__What this task involves__:
Show every line in the records below that contains the word "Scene".

• • •

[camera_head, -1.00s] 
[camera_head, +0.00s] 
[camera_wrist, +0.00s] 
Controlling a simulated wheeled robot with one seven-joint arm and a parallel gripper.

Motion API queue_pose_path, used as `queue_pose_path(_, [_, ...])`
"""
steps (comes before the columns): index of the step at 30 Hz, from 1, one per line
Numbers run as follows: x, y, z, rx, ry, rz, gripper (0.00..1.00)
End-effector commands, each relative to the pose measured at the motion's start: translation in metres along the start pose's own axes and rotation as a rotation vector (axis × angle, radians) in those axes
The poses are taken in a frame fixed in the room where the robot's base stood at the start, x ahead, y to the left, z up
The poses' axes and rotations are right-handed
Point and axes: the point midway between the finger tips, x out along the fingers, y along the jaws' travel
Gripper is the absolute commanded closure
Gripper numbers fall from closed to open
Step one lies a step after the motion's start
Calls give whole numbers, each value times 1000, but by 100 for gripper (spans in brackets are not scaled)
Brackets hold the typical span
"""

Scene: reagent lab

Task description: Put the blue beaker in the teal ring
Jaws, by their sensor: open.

• • •

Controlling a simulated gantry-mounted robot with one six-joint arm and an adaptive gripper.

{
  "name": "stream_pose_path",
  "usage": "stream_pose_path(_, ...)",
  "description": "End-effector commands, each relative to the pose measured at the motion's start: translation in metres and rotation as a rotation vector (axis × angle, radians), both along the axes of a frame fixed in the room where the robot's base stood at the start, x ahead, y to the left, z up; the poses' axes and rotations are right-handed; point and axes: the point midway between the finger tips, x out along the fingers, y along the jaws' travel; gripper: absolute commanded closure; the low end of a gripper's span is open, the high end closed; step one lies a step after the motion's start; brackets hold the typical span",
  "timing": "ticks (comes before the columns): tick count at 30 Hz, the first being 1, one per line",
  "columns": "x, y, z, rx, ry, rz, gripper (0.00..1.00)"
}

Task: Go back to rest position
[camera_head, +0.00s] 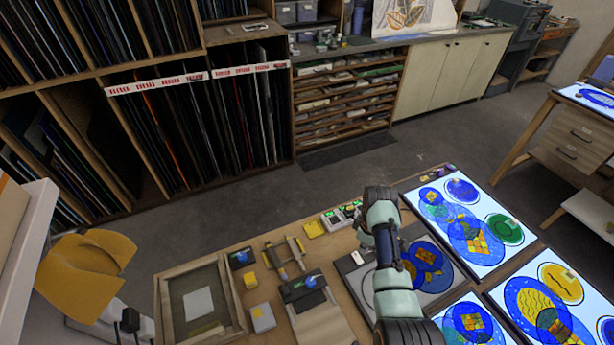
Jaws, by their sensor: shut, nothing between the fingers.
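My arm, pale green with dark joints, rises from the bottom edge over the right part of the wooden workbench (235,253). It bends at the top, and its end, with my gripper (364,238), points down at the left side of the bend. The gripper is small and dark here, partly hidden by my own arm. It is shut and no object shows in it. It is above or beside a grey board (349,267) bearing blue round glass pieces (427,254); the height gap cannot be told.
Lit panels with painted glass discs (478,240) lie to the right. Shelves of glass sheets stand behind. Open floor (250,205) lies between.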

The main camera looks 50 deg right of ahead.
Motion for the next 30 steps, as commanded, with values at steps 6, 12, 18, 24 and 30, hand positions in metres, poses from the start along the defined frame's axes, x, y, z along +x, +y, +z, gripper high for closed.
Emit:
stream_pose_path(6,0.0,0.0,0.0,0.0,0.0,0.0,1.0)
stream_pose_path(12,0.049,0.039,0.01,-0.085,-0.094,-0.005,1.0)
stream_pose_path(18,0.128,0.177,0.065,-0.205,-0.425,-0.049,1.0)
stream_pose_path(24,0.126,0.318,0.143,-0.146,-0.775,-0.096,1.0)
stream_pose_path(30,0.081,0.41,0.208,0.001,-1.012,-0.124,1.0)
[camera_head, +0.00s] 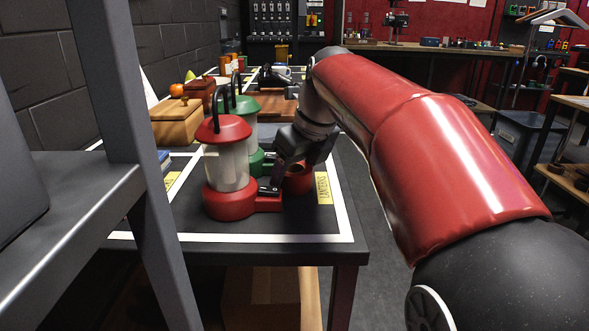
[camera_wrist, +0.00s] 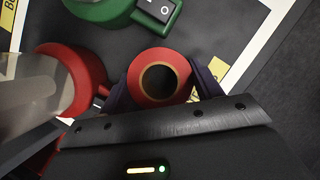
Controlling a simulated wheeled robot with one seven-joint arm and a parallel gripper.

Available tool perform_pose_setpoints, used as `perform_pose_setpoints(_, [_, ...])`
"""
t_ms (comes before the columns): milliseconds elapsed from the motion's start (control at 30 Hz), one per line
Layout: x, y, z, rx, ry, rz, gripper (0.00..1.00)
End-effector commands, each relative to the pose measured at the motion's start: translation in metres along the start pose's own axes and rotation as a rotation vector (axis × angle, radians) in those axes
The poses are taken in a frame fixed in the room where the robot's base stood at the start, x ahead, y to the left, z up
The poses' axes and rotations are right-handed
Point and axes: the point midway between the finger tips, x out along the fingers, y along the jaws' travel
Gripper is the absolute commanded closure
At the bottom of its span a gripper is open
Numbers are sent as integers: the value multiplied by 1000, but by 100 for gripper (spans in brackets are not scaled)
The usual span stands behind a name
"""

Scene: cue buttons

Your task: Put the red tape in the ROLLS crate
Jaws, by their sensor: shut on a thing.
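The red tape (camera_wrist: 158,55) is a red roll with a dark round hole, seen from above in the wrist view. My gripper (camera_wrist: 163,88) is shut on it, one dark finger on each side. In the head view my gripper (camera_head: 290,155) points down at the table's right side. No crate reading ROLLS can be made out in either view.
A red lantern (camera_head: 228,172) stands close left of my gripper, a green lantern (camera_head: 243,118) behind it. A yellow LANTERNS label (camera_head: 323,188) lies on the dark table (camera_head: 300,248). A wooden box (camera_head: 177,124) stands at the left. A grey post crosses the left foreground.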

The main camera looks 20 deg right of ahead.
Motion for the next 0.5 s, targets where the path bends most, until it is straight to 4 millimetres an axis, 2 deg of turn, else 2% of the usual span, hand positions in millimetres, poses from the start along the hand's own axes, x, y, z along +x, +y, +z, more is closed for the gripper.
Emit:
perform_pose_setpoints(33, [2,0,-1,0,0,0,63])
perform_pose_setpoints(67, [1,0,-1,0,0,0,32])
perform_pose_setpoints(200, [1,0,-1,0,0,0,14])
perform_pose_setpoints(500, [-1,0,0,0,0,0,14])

• • •

__Answer to the problem__:
Scene: reagent lab
Scene: cue buttons

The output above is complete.